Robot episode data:
++++

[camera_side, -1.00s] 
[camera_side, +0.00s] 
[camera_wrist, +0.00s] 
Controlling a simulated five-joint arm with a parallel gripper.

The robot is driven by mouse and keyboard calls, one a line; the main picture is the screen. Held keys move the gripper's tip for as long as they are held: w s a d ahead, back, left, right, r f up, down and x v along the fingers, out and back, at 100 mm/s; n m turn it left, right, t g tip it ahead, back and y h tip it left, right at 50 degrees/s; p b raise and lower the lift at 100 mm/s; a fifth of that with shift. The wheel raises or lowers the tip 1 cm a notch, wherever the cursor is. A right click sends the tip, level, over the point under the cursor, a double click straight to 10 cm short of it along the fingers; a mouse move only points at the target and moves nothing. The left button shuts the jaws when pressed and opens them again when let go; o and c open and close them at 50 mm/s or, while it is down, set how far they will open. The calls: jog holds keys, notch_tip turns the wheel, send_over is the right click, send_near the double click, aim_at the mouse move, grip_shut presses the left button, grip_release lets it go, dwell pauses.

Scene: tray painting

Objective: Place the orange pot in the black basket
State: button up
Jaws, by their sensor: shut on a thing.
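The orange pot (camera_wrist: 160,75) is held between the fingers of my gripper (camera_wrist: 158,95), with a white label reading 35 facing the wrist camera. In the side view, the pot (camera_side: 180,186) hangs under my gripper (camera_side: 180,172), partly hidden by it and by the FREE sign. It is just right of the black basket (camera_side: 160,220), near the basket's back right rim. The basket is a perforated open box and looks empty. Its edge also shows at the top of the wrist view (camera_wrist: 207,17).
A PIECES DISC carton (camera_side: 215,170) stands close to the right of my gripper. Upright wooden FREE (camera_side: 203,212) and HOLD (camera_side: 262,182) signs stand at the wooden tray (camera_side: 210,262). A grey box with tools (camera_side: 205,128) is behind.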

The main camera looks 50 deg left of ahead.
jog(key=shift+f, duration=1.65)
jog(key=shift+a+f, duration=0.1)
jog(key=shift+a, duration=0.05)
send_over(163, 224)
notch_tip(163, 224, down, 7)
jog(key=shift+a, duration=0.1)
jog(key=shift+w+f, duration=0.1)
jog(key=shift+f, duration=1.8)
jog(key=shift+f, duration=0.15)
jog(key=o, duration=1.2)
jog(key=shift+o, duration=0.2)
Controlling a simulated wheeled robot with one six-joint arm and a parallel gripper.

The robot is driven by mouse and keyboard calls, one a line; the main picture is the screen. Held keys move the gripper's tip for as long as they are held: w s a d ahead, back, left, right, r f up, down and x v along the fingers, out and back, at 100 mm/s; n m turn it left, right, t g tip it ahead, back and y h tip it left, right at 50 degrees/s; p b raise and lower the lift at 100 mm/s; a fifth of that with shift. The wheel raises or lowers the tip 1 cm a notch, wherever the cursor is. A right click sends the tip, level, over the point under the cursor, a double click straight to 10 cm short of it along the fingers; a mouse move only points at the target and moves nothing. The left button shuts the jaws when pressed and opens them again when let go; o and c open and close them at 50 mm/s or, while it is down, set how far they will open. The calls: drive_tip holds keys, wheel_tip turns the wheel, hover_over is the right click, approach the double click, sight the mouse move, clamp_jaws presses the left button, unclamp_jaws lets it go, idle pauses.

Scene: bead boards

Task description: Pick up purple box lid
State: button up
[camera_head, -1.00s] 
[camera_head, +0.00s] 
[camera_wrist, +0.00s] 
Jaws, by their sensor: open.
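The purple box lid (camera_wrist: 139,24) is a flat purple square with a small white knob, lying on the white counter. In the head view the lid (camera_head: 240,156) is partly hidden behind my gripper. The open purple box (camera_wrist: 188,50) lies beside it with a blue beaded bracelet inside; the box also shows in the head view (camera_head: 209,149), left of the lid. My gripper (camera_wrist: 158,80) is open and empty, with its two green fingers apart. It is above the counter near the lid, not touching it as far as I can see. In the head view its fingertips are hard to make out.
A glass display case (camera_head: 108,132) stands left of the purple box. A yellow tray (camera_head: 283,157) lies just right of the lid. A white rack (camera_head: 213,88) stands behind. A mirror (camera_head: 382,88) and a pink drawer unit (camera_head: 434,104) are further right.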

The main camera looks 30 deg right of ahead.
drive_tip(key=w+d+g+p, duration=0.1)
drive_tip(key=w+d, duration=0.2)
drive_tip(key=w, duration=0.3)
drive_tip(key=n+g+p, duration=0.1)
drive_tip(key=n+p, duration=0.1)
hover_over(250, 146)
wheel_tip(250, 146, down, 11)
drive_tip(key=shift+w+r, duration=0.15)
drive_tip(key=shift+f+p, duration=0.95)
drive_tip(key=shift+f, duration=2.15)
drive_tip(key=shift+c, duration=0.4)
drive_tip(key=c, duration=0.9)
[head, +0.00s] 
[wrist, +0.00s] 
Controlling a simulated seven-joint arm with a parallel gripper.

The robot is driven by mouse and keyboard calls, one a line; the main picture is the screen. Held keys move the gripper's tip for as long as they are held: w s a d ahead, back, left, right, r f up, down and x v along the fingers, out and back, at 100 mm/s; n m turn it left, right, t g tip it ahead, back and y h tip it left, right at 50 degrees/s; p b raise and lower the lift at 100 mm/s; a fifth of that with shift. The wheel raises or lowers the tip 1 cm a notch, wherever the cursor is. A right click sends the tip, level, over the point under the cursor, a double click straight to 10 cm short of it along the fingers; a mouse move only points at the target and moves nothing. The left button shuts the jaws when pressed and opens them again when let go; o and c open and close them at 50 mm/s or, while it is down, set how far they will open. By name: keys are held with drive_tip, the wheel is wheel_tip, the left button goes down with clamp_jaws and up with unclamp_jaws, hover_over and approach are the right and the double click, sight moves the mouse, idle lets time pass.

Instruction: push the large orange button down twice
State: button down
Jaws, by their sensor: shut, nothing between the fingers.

++++

* **BRIEF**: Using the data above, extract exactly the lines from the one that holds "[wrist, +0.00s]" to the one that holds "Controlling a simulated seven-joint", both ends included, and no others.

* **COMPLETE OUTPUT**:
[wrist, +0.00s] 
Controlling a simulated seven-joint arm with a parallel gripper.

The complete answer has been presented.